Seoul, South Korea to Siem Reap - I have only done Seoul to Phnom Penh and it was of course very smooth sailing. I love Inchon Airport so I will take any opportunity to stop their for a few hours, Phnom Penh Airport is not so great, Siem Reap Airport is small but very nice.

Saigon to Siem Reap
- this is a multi-day journey with many interesting stops if you are going by land or water. The flight is fairly short so it is the only way to go if you are in a hurry. If you are not in a hurry this is the other end of the luxury boat trip to Siem Reap, would love to do it some day.



Where to Stay - Siem Reap - Phnom Penh - Battambang - Bangkok



By plane

Siem Reap - Angkor International Airport (IATA: REP | ICAO: VDSR) is the second largest airport in Cambodia.

The following airlines operate service to/from Angkor International Airport:

AirAsia (Kuala Lumpur), Asiana Airlines (Seoul-Incheon), Bangkok Airways (Bangkok), Cambodia Angkor Air (Ho Chi Minh City, Phnom Penh), China Eastern Airlines (Kunming, Nanning), China Southern Airlines (Guangzhou), Jetstar Asia (Singapore), Korean Air (Seoul-Incheon), Lao Airlines (Luang Prabang), Malaysia Airlines (Kuala Lumpur), Silk Air (Da Nang, Singapore), and Vietnam Airlines (Hanoi, Ho Chi Minh City, Luang Prabang).

The airport is less than 15 minutes from the town centre by taxi ($7) or motodop ($4). If you have an advance booking in a hotel, ask the hotel for a free airport pickup (in one of their tuk-tuks).

There are separate terminals for international and domestic flights. International departure tax is a steep $25, or $13 for children, payable after check-in and before clearing immigration. Note that usually this must be paid in cash because the credit card facility is unreliable, so have cash with you. Domestic departure tax to Phnom Penh is $6.



By land

Phnom Penh Sorya Transport [3] Capitol Tours, and GST Express operate bus service to/from Siem Reap. Direct buses go to Phnom Penh ($10), Pakse ($30), Don Det in the 4000 Islands region of Laos ($27), Kampong Cham, Soung, Battambang, and Kor Kong. Advance bookings are advisable, and can also be sorted out by most travel agents and guesthouses for a $1-$2 fee. Buses generally leave between 7:00AM and 3:00PM.

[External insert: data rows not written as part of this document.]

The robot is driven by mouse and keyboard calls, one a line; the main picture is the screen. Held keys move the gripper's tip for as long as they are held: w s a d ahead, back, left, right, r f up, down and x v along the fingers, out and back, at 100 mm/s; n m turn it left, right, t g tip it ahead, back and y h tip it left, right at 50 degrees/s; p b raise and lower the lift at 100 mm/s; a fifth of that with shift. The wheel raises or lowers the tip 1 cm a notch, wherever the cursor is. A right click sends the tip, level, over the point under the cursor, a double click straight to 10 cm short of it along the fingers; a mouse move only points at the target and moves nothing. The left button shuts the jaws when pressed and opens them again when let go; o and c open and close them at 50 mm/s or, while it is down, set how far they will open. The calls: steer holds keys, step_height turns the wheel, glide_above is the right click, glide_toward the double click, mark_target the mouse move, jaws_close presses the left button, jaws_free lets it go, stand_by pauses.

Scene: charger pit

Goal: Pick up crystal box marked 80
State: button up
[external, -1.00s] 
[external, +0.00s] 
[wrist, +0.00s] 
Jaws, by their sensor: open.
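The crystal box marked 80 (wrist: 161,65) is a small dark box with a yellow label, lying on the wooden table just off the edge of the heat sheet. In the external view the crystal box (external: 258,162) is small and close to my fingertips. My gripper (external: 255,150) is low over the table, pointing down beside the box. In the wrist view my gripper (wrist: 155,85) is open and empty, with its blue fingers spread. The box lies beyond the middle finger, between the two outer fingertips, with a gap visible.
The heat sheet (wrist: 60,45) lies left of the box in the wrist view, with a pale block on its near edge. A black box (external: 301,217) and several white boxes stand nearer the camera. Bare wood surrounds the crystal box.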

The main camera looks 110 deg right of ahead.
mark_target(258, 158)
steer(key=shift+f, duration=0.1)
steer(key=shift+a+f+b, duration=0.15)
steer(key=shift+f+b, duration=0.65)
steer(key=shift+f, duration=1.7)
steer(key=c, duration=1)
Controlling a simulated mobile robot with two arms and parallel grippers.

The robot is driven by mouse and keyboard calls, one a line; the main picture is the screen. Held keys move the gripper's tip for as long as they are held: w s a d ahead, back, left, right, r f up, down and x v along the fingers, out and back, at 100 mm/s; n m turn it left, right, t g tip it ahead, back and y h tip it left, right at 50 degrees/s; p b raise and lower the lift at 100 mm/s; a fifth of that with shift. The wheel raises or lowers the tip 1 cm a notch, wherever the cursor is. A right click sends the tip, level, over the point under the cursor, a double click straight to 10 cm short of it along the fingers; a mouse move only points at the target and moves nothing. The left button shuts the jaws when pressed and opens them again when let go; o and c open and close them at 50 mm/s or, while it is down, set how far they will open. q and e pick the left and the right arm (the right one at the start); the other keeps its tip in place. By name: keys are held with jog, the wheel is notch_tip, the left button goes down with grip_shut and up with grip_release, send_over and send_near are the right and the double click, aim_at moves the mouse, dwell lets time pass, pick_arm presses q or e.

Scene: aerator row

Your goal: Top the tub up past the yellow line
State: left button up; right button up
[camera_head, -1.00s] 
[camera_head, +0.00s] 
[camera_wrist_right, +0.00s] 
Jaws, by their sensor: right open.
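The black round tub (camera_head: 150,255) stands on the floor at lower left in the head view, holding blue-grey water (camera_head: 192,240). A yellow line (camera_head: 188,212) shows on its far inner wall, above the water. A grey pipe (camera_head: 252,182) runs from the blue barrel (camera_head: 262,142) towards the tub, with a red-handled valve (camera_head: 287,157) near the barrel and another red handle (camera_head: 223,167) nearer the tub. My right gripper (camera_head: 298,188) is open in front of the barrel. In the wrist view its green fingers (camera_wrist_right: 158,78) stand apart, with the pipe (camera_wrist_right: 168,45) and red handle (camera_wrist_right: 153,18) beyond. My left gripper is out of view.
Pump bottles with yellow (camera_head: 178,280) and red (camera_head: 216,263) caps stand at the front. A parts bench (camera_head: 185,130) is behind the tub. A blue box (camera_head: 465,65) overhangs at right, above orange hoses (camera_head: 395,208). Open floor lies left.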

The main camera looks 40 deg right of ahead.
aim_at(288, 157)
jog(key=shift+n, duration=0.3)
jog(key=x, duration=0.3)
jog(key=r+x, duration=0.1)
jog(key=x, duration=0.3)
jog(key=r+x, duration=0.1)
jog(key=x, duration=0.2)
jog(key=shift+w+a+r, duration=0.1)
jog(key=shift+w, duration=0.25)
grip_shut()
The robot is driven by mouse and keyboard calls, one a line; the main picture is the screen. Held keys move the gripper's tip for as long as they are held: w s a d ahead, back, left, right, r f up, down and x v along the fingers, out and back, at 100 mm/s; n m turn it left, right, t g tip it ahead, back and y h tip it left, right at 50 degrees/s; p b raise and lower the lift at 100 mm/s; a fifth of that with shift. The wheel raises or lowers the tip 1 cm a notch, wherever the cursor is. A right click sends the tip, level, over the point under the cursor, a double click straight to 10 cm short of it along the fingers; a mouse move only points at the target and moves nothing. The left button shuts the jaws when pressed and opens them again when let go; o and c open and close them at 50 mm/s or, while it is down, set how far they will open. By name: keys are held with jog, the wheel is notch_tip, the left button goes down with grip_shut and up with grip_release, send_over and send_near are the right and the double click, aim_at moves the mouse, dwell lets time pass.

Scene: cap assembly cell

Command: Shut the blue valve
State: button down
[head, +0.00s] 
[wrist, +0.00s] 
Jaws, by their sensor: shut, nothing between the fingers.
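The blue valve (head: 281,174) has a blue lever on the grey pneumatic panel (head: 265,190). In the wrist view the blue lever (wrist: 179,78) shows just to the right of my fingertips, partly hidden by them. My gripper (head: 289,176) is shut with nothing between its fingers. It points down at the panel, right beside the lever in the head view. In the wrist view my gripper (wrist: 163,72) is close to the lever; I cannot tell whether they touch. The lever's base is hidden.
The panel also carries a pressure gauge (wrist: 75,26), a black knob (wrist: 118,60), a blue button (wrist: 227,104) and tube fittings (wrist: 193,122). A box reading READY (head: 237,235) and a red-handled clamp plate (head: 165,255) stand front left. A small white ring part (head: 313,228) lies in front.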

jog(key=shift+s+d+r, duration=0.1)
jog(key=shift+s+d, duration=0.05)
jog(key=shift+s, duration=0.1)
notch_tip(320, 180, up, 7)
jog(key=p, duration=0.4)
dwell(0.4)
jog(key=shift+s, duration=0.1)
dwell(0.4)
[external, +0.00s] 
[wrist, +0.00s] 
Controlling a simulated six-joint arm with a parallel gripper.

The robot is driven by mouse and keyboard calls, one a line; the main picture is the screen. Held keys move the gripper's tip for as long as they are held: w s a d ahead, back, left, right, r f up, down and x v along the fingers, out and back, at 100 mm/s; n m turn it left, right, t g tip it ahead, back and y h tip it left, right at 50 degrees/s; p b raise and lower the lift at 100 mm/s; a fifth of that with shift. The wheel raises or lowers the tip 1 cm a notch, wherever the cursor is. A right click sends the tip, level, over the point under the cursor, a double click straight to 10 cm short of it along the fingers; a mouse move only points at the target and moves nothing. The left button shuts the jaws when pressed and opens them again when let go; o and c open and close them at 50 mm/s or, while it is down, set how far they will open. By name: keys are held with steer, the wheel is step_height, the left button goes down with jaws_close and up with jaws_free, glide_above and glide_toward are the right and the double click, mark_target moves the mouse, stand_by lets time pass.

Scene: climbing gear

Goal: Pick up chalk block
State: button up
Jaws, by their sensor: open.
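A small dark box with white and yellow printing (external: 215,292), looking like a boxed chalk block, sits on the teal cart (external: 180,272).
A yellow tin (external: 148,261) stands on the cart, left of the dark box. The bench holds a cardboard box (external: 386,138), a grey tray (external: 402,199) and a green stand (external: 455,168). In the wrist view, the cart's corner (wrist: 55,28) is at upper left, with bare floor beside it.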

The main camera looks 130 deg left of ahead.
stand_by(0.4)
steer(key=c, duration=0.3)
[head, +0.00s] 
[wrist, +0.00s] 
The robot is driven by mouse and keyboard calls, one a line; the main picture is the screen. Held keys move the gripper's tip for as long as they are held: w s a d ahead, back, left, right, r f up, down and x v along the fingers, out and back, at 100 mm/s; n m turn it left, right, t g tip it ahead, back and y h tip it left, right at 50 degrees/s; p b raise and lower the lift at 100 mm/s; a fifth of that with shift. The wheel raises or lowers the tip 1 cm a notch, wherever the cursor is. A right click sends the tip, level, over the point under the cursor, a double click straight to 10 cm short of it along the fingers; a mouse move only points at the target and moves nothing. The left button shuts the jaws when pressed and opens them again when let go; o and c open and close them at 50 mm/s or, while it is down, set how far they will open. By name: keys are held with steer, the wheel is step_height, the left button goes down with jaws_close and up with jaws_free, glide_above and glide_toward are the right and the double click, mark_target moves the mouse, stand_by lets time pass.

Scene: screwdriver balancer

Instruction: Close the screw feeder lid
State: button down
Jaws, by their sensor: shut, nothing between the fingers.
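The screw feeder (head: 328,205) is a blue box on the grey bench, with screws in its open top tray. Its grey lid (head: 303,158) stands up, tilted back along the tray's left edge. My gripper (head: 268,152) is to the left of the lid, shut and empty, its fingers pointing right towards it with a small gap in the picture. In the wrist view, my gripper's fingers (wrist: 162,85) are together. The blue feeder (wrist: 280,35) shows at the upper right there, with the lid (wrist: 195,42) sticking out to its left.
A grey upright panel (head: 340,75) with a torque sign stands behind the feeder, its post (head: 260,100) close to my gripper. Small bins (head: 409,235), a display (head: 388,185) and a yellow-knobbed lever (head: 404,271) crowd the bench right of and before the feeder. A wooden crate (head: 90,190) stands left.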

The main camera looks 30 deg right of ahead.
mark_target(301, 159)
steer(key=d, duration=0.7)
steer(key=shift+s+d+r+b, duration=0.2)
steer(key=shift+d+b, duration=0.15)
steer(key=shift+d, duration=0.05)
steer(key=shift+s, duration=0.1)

From Thailand, the nearest border crossings are at Aranyaprathet/Poipet, 3 hours to the north, and Hat Lek/Koh Kong on the coast. See those articles for information on how to get to and cross the border. As a result of recent road pavings, the roads from these border crossings to Siem Reap are in excellent condition. From Poipet, you can take a taxi (US$25 minimum, 2-3 hours, max 4 passengers) or an overcrowded bus (US$10, 6 hours, leaves when full, not as comfortable).

The best budget option is to catch a Thai government bus to the border at Poi Pet (don't buy from Khao San Road), buy the Cambodian visa directly for $20, then after being stamped into the country find yourself a group of four to catch a reasonably comfortable taxi to Siem Reap ($25-30). This will get you to Siem Reap on time, in comparable comfort without funding scammers.